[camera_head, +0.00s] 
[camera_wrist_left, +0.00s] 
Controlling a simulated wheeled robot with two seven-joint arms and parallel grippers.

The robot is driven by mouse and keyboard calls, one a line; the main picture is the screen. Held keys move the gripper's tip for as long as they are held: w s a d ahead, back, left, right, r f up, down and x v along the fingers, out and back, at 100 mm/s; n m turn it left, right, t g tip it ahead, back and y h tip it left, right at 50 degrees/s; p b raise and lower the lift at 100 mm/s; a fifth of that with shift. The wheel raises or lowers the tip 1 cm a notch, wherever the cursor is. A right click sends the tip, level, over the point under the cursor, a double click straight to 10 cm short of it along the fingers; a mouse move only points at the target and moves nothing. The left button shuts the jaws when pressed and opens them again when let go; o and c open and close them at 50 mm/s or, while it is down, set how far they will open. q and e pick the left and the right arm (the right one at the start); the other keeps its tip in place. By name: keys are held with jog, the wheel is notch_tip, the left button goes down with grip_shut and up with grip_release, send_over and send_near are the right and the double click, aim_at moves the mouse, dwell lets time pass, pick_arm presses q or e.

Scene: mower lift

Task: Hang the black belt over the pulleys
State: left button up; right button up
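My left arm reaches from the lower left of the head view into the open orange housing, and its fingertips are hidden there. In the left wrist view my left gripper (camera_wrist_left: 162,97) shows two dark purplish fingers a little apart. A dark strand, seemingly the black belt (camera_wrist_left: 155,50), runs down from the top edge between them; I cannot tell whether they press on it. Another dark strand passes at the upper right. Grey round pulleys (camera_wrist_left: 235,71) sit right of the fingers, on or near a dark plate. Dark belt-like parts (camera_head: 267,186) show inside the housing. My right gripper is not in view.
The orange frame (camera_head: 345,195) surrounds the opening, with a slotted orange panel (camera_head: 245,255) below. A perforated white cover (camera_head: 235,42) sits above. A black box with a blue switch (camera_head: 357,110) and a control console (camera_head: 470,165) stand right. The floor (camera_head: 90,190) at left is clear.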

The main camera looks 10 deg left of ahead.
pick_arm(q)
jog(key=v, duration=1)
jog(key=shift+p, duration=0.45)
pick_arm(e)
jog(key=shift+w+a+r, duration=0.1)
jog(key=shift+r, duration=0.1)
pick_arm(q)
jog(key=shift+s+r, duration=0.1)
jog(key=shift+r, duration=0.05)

- - -

_TASK OBJECTIVE_. Count how many lines contain "robot" and give only that count.

_COMPLETE ANSWER_. 2